**Data lines**
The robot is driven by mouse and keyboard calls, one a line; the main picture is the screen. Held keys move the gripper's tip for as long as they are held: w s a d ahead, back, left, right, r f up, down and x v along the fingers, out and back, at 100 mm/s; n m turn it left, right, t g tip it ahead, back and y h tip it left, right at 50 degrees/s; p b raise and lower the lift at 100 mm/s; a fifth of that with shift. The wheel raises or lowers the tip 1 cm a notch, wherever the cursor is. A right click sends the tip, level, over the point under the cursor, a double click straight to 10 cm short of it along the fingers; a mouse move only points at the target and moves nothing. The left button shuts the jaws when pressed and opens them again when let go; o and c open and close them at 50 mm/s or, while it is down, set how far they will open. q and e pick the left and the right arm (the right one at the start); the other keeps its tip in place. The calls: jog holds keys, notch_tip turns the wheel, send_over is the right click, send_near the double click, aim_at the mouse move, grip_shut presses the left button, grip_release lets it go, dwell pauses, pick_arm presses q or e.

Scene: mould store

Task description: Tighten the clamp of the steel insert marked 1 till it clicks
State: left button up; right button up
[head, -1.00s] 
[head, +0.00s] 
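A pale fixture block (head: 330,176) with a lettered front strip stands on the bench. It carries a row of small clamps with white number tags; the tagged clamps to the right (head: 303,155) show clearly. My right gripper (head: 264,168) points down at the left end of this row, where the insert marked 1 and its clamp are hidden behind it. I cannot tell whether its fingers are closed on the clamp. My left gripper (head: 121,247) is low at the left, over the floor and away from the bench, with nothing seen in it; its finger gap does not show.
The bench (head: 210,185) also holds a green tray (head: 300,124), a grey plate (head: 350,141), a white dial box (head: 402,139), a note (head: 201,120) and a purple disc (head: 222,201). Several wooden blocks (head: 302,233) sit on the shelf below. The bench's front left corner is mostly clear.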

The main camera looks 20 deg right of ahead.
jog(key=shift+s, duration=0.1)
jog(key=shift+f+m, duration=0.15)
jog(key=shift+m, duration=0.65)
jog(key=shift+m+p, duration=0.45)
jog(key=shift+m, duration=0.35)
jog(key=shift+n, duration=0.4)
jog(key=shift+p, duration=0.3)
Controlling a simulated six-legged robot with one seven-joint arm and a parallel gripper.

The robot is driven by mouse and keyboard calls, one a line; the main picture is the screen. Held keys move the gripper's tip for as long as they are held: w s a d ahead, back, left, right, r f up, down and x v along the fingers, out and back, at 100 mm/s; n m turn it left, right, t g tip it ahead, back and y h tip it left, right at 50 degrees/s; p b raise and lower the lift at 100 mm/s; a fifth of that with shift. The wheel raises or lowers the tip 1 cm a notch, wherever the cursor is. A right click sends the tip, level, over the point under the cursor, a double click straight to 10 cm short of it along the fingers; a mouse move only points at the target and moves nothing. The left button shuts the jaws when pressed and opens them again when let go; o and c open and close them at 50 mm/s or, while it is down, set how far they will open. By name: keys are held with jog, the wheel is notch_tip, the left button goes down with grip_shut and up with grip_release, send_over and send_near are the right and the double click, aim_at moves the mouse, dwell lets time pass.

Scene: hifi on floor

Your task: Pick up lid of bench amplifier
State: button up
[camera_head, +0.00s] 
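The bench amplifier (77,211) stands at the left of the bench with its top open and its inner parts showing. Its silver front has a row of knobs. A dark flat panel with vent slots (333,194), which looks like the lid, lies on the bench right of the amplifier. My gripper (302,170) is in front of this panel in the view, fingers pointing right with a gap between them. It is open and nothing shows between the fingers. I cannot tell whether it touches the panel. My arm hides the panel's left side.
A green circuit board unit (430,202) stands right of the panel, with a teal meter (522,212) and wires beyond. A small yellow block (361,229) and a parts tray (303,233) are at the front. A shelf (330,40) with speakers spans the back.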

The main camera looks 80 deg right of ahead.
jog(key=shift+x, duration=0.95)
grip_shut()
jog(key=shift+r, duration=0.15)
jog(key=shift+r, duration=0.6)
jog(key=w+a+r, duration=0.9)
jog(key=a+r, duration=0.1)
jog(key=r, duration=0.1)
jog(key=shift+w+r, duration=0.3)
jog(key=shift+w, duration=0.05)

**The request**
Give all the records again. Match them exactly.

**Exercise result**
The robot is driven by mouse and keyboard calls, one a line; the main picture is the screen. Held keys move the gripper's tip for as long as they are held: w s a d ahead, back, left, right, r f up, down and x v along the fingers, out and back, at 100 mm/s; n m turn it left, right, t g tip it ahead, back and y h tip it left, right at 50 degrees/s; p b raise and lower the lift at 100 mm/s; a fifth of that with shift. The wheel raises or lowers the tip 1 cm a notch, wherever the cursor is. A right click sends the tip, level, over the point under the cursor, a double click straight to 10 cm short of it along the fingers; a mouse move only points at the target and moves nothing. The left button shuts the jaws when pressed and opens them again when let go; o and c open and close them at 50 mm/s or, while it is down, set how far they will open. q and e pick the left and the right arm (the right one at the start); the other keeps its tip in place. The calls: jog holds keys, notch_tip turns the wheel, send_over is the right click, send_near the double click, aim_at the mouse move, grip_shut presses the left button, grip_release lets it go, dwell pauses, pick_arm presses q or e.

Scene: mould store

Task description: Tighten the clamp of the steel insert marked 1 till it clicks
State: left button up; right button up
[head, -1.00s] 
[head, +0.00s] 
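A pale fixture block (head: 330,176) with a lettered front strip stands on the bench. It carries a row of small clamps with white number tags; the tagged clamps to the right (head: 303,155) show clearly. My right gripper (head: 264,168) points down at the left end of this row, where the insert marked 1 and its clamp are hidden behind it. I cannot tell whether its fingers are closed on the clamp. My left gripper (head: 121,247) is low at the left, over the floor and away from the bench, with nothing seen in it; its finger gap does not show.
The bench (head: 210,185) also holds a green tray (head: 300,124), a grey plate (head: 350,141), a white dial box (head: 402,139), a note (head: 201,120) and a purple disc (head: 222,201). Several wooden blocks (head: 302,233) sit on the shelf below. The bench's front left corner is mostly clear.

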The main camera looks 20 deg right of ahead.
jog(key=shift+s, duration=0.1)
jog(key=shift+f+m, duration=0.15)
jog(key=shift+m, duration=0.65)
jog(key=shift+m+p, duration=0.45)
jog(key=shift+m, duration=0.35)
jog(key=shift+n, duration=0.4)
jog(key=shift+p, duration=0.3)
Controlling a simulated six-legged robot with one seven-joint arm and a parallel gripper.

The robot is driven by mouse and keyboard calls, one a line; the main picture is the screen. Held keys move the gripper's tip for as long as they are held: w s a d ahead, back, left, right, r f up, down and x v along the fingers, out and back, at 100 mm/s; n m turn it left, right, t g tip it ahead, back and y h tip it left, right at 50 degrees/s; p b raise and lower the lift at 100 mm/s; a fifth of that with shift. The wheel raises or lowers the tip 1 cm a notch, wherever the cursor is. A right click sends the tip, level, over the point under the cursor, a double click straight to 10 cm short of it along the fingers; a mouse move only points at the target and moves nothing. The left button shuts the jaws when pressed and opens them again when let go; o and c open and close them at 50 mm/s or, while it is down, set how far they will open. By name: keys are held with jog, the wheel is notch_tip, the left button goes down with grip_shut and up with grip_release, send_over and send_near are the right and the double click, aim_at moves the mouse, dwell lets time pass.

Scene: hifi on floor

Your task: Pick up lid of bench amplifier
State: button up
[camera_head, +0.00s] 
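The bench amplifier (77,211) stands at the left of the bench with its top open and its inner parts showing. Its silver front has a row of knobs. A dark flat panel with vent slots (333,194), which looks like the lid, lies on the bench right of the amplifier. My gripper (302,170) is in front of this panel in the view, fingers pointing right with a gap between them. It is open and nothing shows between the fingers. I cannot tell whether it touches the panel. My arm hides the panel's left side.
A green circuit board unit (430,202) stands right of the panel, with a teal meter (522,212) and wires beyond. A small yellow block (361,229) and a parts tray (303,233) are at the front. A shelf (330,40) with speakers spans the back.

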The main camera looks 80 deg right of ahead.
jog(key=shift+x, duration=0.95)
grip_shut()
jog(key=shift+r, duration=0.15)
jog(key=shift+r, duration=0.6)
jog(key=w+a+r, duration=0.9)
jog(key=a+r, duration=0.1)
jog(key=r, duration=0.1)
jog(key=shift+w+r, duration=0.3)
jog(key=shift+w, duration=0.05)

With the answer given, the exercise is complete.